DNS – the first distributed database
DNS was created in 1983. Before then, Stanford was storing the host name to IP address map on HOSTS.TXT, which obviously doesn’t scale. DNS is the address book of the internet, which performs a simple function of translating domains to IP addresses. One way of looking at it is that it’s a distributed read-heavy database with caches on top. Just like the internet is probably the first distributed system at large, DNS is probably the first distributed database ever - if you think about DNS as a whole that stores this lookup map and serves reads & writes operations to this map.
Let’s try a query
Given google.com
, it returned me an IP address 142.250.80.78
. From the trace, you can see, it first hit 192.168.4.1
at port 53
, which is the IP address of my home router and the DNS port (in this case it has the result cached). It got back the thirteen root name servers - [a-m].root-servers.net
. Thanks to anycast, there are way more than just 13 physical root name servers. As you can see, it picked i.root-servers.net(192.36.148.17)

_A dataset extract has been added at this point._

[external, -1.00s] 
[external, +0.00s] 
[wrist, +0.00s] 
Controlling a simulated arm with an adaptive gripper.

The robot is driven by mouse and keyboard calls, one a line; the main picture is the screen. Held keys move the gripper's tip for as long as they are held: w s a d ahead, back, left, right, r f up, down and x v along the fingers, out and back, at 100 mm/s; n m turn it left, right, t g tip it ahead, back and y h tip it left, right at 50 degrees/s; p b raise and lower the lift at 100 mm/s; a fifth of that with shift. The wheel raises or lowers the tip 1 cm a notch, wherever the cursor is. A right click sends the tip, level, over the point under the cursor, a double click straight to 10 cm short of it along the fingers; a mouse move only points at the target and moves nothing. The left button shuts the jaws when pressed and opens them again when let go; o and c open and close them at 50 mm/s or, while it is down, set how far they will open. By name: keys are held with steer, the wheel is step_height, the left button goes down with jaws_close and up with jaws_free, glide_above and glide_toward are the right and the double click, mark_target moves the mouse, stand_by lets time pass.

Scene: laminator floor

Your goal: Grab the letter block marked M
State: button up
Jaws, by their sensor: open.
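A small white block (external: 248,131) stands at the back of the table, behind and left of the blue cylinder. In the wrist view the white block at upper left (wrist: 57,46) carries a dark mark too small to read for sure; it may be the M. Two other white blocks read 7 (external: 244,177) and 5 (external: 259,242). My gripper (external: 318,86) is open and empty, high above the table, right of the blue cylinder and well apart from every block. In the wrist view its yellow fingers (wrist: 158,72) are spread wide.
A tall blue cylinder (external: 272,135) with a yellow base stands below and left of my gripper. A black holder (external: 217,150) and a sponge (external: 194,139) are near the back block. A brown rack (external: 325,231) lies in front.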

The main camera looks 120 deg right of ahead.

to ask “where can I find someone who knows about .com
top level domain names”. It then got back another 13 global TLD (top level domain) servers - [a-m].gtld-servers.net
. Next, it picked g.gtld-servers.net
to ask about google.com
, who replied with ns2.google.com
. Finally, it asked ns2.google.com
, who replied with 142.250.80.78
. Notice that even though dig
lists replies with human readable domains of name servers, DNS is itself must receive IP addresses. Otherwise, it would just create a circular dependency for no reason. Now we have one IP address for google.com, let’s try it out.
telnet
returned me google.com
’s HTML content.
Read path
What we just walked through is effectively the read path of the DNS-database. As a distributed database, where is google.com=142.250.80.78
stored? What we saw above is that the data is only stored on google’s name servers (we got it from ns2.google.com
). Google obviously has a lot of name servers, and is technically a distributed system by itself. But if I have a much smaller website with much less traffic, a single name server will do (and even that server is certainly shared with other domains). If that single name server goes down, people won’t be able to resolve its domain name (at least after all the previous cached results expired). But Google’s name server cluster is much more resilient to failures, and can handle much more traffic. This is actually fairly interesting. Most distributed databases suffer from hot spots, when a few keys are accessed heavily. DNS-database handles such hot spot issue by allowing increasing replication factor at a per-key (name server) level. Purely from a scalability perspective, if a key is rarely accessed, you only need one replica. On the other hand, if a key is heavily accessed, you can create as many replicas as you want, and scale up the reads.
Another type of data stored, in the DNS-database, is the “topology” itself (or the who-owns what-map) e.g. “ns2.google.com knows about google.com”. This information (data) is also replicated, and cached in many of the physical TLD servers.
So the key of our DNS-database itself is hierarchical - e.g. /com/example/blog
. Does it remind you of Zookeeper’s API? Replace /
with .
, and reverse the order, you get blog.example.com
.
Write path
What happens if I want to store “key=value” (e.g. “example.com=x.x.x.x”) on DNS? First of all, the data needs to be stored in my own name server(s) with its own IP y.y.y.y
, let’s say. Now we need to let others know “y.y.y.y knows about how to translate example.com to IP address(es)”. The information that y.y.y.y
knows about example.com
itself is also data, which gets propagated via BGP, which basically gossips the information to neighbour ASes. The number of ASes in the world is fairly limited. So the process of data discovery is like asking in the classroom if someone knows the name of a newly transferred student. The newcomer will tell his/her neighbours about his/her name - BGP announcement. Each student’s memory is effectively a routing table. By propagation, anyone (AS) in the classroom can find out who knows the newcomer’s name.
In database term, this process is called data discovery. Instead of being stored in a routing table, the data is usually stored in a shard-map. But the concept is the same - storing information about who-knows-what. For a distributed database, a shard-map is usually stored in a small highly reliably and available metadata store (e.g. ZooKeeper). There’s usually only one entity can modify the shardmap (e.g. DBA, or some automation). But that’s not the case for our DNS-database. Anyone can make BGP announcement. It’s like everyone in the classroom can claim to be the new student and knows his/her name. It’s a real problem called BGP hijacking. Authentication is the answer - basically in our analogy, I will only trust your announcement, if you show me your student id with your name on it. Hence, our DNS-database is still a single leader system, although the leadership is at a per-key granularity.
What if we need to update the data? The analogy would be what if a student wants to change his/her name? His/her name is effectively cached in most students’ brains. It’s hard to perform push invalidation at scale correctly, as it would require at-least-once delivery to everyone that might have the old data cached. Putting a TTL on the cached data, on the other hand, scales fairly well. However, it’s not without compromises. It means a DNS change would take at least minutes to propagate throughout the internet - eventual consistency.
There’s nothing new under the sun (Ecclesiastes 1:9)
Eventual Consistency, dynamic replica - they can be found in a protocol that’s more than 30 years old. They are not new.